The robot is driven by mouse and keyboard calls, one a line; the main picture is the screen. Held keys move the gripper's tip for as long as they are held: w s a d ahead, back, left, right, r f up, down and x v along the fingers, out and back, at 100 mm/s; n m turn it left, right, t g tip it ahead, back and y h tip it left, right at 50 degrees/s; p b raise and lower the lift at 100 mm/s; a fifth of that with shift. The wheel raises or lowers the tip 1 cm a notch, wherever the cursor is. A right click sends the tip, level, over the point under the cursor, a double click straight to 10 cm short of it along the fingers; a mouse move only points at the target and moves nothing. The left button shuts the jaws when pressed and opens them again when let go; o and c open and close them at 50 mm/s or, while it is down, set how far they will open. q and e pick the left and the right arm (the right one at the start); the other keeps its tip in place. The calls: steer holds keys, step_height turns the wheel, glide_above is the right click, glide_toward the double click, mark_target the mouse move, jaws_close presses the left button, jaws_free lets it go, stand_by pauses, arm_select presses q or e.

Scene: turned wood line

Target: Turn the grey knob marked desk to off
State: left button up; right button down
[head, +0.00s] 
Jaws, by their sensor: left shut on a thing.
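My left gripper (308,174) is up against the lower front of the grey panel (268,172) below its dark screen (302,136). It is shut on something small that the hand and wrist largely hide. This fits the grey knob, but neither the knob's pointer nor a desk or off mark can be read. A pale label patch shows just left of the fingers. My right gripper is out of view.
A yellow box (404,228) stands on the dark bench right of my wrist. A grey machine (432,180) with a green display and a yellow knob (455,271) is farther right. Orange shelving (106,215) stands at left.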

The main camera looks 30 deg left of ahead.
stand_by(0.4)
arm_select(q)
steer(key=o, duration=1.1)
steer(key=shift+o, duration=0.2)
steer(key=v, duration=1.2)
********
Give the lines exactly as they stand, from the line with "[head, +0.00s]" through the end of the material.

[head, +0.00s] 
Jaws, by their sensor: left shut on a thing.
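My left gripper (308,174) is up against the lower front of the grey panel (268,172) below its dark screen (302,136). It is shut on something small that the hand and wrist largely hide. This fits the grey knob, but neither the knob's pointer nor a desk or off mark can be read. A pale label patch shows just left of the fingers. My right gripper is out of view.
A yellow box (404,228) stands on the dark bench right of my wrist. A grey machine (432,180) with a green display and a yellow knob (455,271) is farther right. Orange shelving (106,215) stands at left.

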The main camera looks 30 deg left of ahead.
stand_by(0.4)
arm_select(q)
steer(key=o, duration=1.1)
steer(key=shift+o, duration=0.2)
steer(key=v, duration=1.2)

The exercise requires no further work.